### EXERCISE REQUIREMENTS
Produce a word-for-word copy of the listing below without its pictures.

### Robot control records
• • • • • • •
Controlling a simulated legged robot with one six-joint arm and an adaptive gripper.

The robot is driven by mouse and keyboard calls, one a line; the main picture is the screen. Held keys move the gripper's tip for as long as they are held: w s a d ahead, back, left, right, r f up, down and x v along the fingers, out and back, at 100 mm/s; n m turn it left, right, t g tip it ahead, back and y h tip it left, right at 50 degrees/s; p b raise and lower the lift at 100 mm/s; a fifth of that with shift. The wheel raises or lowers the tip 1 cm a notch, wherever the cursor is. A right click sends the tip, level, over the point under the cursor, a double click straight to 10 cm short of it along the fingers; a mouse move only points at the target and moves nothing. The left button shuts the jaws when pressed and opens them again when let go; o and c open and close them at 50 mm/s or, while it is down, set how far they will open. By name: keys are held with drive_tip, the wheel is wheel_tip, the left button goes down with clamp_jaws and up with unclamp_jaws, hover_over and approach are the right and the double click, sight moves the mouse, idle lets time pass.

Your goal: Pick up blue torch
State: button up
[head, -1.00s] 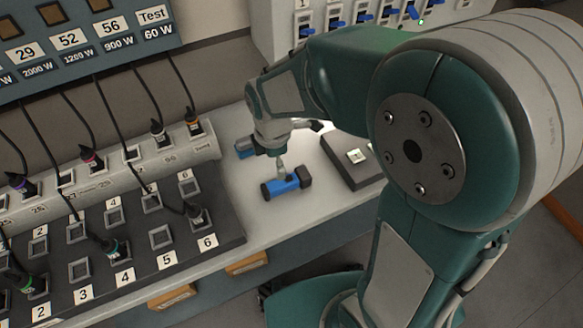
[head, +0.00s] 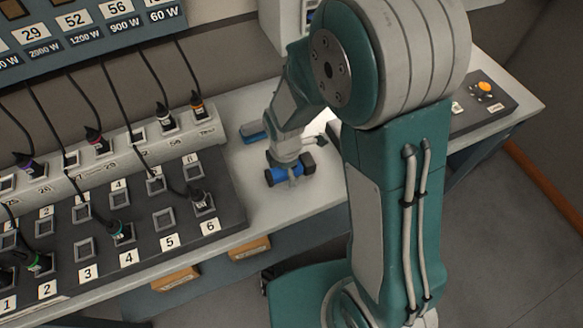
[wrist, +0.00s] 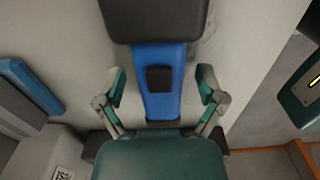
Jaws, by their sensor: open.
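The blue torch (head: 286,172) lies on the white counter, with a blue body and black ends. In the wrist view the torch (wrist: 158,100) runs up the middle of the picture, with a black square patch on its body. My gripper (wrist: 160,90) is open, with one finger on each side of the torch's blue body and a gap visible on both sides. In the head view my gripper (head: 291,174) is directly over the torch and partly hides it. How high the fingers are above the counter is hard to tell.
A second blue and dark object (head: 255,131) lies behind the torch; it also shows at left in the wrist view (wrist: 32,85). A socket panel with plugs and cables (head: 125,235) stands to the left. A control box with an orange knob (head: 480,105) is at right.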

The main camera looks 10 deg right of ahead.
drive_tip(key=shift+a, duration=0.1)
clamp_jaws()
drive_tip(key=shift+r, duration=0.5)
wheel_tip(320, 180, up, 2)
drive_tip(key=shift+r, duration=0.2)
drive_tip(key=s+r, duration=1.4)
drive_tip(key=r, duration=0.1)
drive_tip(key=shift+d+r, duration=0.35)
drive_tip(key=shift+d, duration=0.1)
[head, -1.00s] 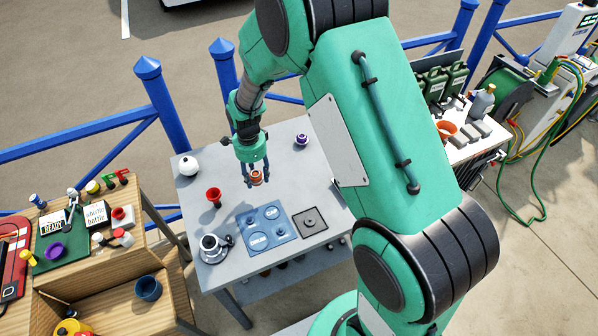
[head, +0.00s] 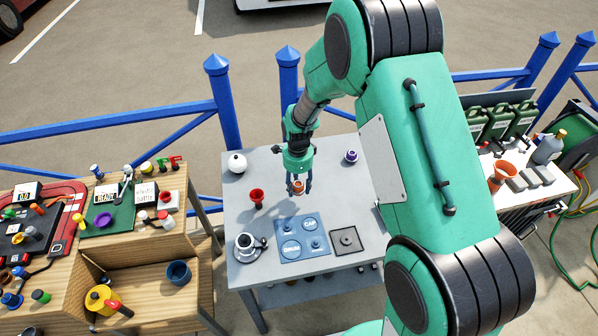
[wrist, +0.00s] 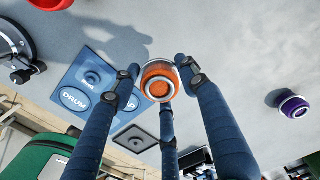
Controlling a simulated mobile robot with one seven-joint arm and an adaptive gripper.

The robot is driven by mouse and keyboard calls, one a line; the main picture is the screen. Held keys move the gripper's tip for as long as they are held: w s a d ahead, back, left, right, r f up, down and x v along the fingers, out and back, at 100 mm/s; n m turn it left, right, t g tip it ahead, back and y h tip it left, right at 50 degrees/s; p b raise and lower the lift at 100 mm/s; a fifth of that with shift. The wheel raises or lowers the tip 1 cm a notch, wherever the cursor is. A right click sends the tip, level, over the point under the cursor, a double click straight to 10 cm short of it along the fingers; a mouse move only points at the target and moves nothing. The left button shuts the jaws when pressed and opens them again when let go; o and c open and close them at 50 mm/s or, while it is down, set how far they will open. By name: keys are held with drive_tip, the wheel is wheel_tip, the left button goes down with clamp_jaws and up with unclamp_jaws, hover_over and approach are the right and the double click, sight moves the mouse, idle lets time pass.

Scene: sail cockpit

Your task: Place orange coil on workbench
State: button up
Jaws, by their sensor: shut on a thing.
• • • • • • •
### WRITTEN REPLY
Controlling a simulated legged robot with one six-joint arm and an adaptive gripper.

The robot is driven by mouse and keyboard calls, one a line; the main picture is the screen. Held keys move the gripper's tip for as long as they are held: w s a d ahead, back, left, right, r f up, down and x v along the fingers, out and back, at 100 mm/s; n m turn it left, right, t g tip it ahead, back and y h tip it left, right at 50 degrees/s; p b raise and lower the lift at 100 mm/s; a fifth of that with shift. The wheel raises or lowers the tip 1 cm a notch, wherever the cursor is. A right click sends the tip, level, over the point under the cursor, a double click straight to 10 cm short of it along the fingers; a mouse move only points at the target and moves nothing. The left button shuts the jaws when pressed and opens them again when let go; o and c open and close them at 50 mm/s or, while it is down, set how far they will open. By name: keys are held with drive_tip, the wheel is wheel_tip, the left button goes down with clamp_jaws and up with unclamp_jaws, hover_over and approach are the right and the double click, sight moves the mouse, idle lets time pass.

Your goal: Pick up blue torch
State: button up
[head, -1.00s] 
[head, +0.00s] 
[wrist, +0.00s] 
Jaws, by their sensor: open.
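The blue torch (head: 286,172) lies on the white counter, with a blue body and black ends. In the wrist view the torch (wrist: 158,100) runs up the middle of the picture, with a black square patch on its body. My gripper (wrist: 160,90) is open, with one finger on each side of the torch's blue body and a gap visible on both sides. In the head view my gripper (head: 291,174) is directly over the torch and partly hides it. How high the fingers are above the counter is hard to tell.
A second blue and dark object (head: 255,131) lies behind the torch; it also shows at left in the wrist view (wrist: 32,85). A socket panel with plugs and cables (head: 125,235) stands to the left. A control box with an orange knob (head: 480,105) is at right.

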The main camera looks 10 deg right of ahead.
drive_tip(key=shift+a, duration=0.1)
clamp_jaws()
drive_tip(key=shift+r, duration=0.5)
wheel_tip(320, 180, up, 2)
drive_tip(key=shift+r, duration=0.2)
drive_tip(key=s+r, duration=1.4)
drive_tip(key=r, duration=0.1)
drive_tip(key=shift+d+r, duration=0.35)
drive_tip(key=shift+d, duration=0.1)
[head, -1.00s] 
[head, +0.00s] 
[wrist, +0.00s] 
Controlling a simulated mobile robot with one seven-joint arm and an adaptive gripper.

The robot is driven by mouse and keyboard calls, one a line; the main picture is the screen. Held keys move the gripper's tip for as long as they are held: w s a d ahead, back, left, right, r f up, down and x v along the fingers, out and back, at 100 mm/s; n m turn it left, right, t g tip it ahead, back and y h tip it left, right at 50 degrees/s; p b raise and lower the lift at 100 mm/s; a fifth of that with shift. The wheel raises or lowers the tip 1 cm a notch, wherever the cursor is. A right click sends the tip, level, over the point under the cursor, a double click straight to 10 cm short of it along the fingers; a mouse move only points at the target and moves nothing. The left button shuts the jaws when pressed and opens them again when let go; o and c open and close them at 50 mm/s or, while it is down, set how far they will open. By name: keys are held with drive_tip, the wheel is wheel_tip, the left button goes down with clamp_jaws and up with unclamp_jaws, hover_over and approach are the right and the double click, sight moves the mouse, idle lets time pass.

Scene: sail cockpit

Your task: Place orange coil on workbench
State: button up
Jaws, by their sensor: shut on a thing.

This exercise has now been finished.